** BEGIN SOURCE RECORDS **

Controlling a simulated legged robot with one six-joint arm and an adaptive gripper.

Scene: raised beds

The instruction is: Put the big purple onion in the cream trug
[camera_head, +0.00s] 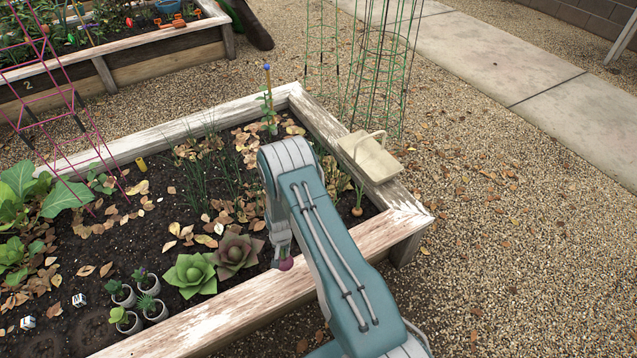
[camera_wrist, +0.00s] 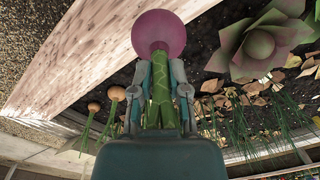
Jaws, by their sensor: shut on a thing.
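The big purple onion (camera_wrist: 158,32) is round, with a thick green stalk. My gripper (camera_wrist: 158,82) is shut on the stalk just beside the bulb, one finger on each side. In the head view, only a small part of the purple onion (camera_head: 286,264) shows at the end of my gripper (camera_head: 281,250), over the near wooden edge of the bed and beside the rosette plants. The cream trug (camera_head: 378,163) stands upright with a raised handle on the right-hand plank of the bed, apart from my gripper. I see nothing in the visible part of it.
The weathered wooden bed rim (camera_head: 245,312) runs below my gripper. Green and dark rosette plants (camera_head: 190,274) and small potted succulents (camera_head: 151,307) are left of it. An orange-brown bulb (camera_head: 357,211) grows near the trug. Wire cages (camera_head: 385,60) stand behind the trug. Gravel lies right.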

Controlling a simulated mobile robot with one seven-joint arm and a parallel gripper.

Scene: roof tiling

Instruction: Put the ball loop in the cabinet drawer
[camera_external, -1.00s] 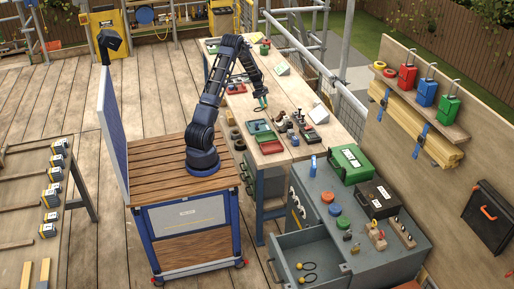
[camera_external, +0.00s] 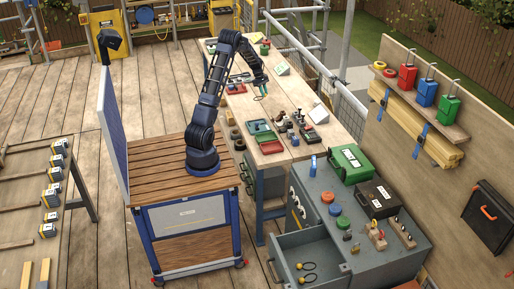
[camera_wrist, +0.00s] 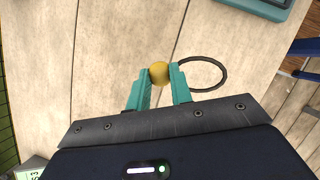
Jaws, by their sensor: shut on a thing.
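My gripper (camera_wrist: 160,82) has teal fingers shut on the yellow ball of a ball loop (camera_wrist: 158,72) in the wrist view. Its dark ring (camera_wrist: 224,75) sticks out to the right of the fingers. In the external view my gripper (camera_external: 261,93) is over the wooden workbench, and the held loop is too small there to make out. The cabinet drawer (camera_external: 305,248) is pulled open at the front of the grey cabinet (camera_external: 352,225). Two ball loops (camera_external: 308,272) with yellow balls lie inside the drawer.
The workbench (camera_external: 290,95) carries a green tray (camera_external: 259,127), a red tray (camera_external: 268,145) and several small tools. On the cabinet top stand a green case (camera_external: 350,163), a black case (camera_external: 377,198) and coloured round pieces. The drawer's left part looks clear.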

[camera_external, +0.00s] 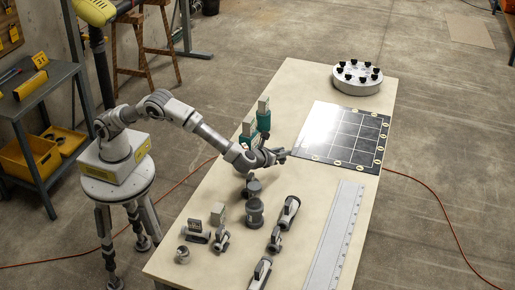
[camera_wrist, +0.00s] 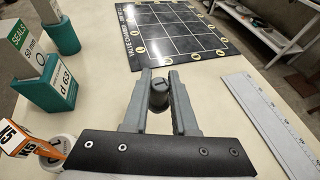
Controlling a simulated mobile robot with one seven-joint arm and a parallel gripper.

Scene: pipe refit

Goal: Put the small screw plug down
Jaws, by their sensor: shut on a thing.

** END SOURCE RECORDS **

TASK TO CARRY OUT:
Reproduce all entries without any change, and omit the pictures.

ANSWER IN FULL:
Controlling a simulated legged robot with one six-joint arm and an adaptive gripper.

Scene: raised beds

The instruction is: Put the big purple onion in the cream trug
[camera_head, +0.00s] 
[camera_wrist, +0.00s] 
Jaws, by their sensor: shut on a thing.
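The big purple onion (camera_wrist: 158,32) is round, with a thick green stalk. My gripper (camera_wrist: 158,82) is shut on the stalk just beside the bulb, one finger on each side. In the head view, only a small part of the purple onion (camera_head: 286,264) shows at the end of my gripper (camera_head: 281,250), over the near wooden edge of the bed and beside the rosette plants. The cream trug (camera_head: 378,163) stands upright with a raised handle on the right-hand plank of the bed, apart from my gripper. I see nothing in the visible part of it.
The weathered wooden bed rim (camera_head: 245,312) runs below my gripper. Green and dark rosette plants (camera_head: 190,274) and small potted succulents (camera_head: 151,307) are left of it. An orange-brown bulb (camera_head: 357,211) grows near the trug. Wire cages (camera_head: 385,60) stand behind the trug. Gravel lies right.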

Controlling a simulated mobile robot with one seven-joint arm and a parallel gripper.

Scene: roof tiling

Instruction: Put the ball loop in the cabinet drawer
[camera_external, -1.00s] 
[camera_external, +0.00s] 
[camera_wrist, +0.00s] 
Jaws, by their sensor: shut on a thing.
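My gripper (camera_wrist: 160,82) has teal fingers shut on the yellow ball of a ball loop (camera_wrist: 158,72) in the wrist view. Its dark ring (camera_wrist: 224,75) sticks out to the right of the fingers. In the external view my gripper (camera_external: 261,93) is over the wooden workbench, and the held loop is too small there to make out. The cabinet drawer (camera_external: 305,248) is pulled open at the front of the grey cabinet (camera_external: 352,225). Two ball loops (camera_external: 308,272) with yellow balls lie inside the drawer.
The workbench (camera_external: 290,95) carries a green tray (camera_external: 259,127), a red tray (camera_external: 268,145) and several small tools. On the cabinet top stand a green case (camera_external: 350,163), a black case (camera_external: 377,198) and coloured round pieces. The drawer's left part looks clear.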

[camera_external, +0.00s] 
[camera_wrist, +0.00s] 
Controlling a simulated mobile robot with one seven-joint arm and a parallel gripper.

Scene: pipe refit

Goal: Put the small screw plug down
Jaws, by their sensor: shut on a thing.

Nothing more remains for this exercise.